## EXERCISE INSTRUCTIONS:
Gather every line of the entries that includes the word "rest".

(Robot control records)
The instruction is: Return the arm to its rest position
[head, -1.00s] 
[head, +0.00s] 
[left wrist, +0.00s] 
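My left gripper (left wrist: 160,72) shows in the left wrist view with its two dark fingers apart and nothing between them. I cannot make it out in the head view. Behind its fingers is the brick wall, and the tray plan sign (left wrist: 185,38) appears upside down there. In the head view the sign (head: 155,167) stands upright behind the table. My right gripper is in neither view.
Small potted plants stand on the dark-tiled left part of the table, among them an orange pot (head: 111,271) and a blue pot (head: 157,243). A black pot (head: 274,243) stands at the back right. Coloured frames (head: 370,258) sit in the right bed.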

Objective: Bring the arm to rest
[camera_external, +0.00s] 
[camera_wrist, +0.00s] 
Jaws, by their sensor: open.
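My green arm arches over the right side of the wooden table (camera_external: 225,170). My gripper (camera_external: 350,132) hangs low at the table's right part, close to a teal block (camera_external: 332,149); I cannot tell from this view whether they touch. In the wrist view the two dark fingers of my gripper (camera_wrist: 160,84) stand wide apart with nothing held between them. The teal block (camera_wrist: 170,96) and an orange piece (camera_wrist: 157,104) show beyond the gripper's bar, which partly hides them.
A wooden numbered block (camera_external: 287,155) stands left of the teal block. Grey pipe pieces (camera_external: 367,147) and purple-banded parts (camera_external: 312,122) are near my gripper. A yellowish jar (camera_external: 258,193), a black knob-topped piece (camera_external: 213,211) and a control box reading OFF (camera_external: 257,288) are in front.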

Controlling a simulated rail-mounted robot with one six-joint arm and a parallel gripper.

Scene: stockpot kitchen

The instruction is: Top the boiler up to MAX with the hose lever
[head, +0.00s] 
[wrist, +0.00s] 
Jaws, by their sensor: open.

## SOLUTION TO THIS EXERCISE:
The instruction is: Return the arm to its rest position
Objective: Bring the arm to rest

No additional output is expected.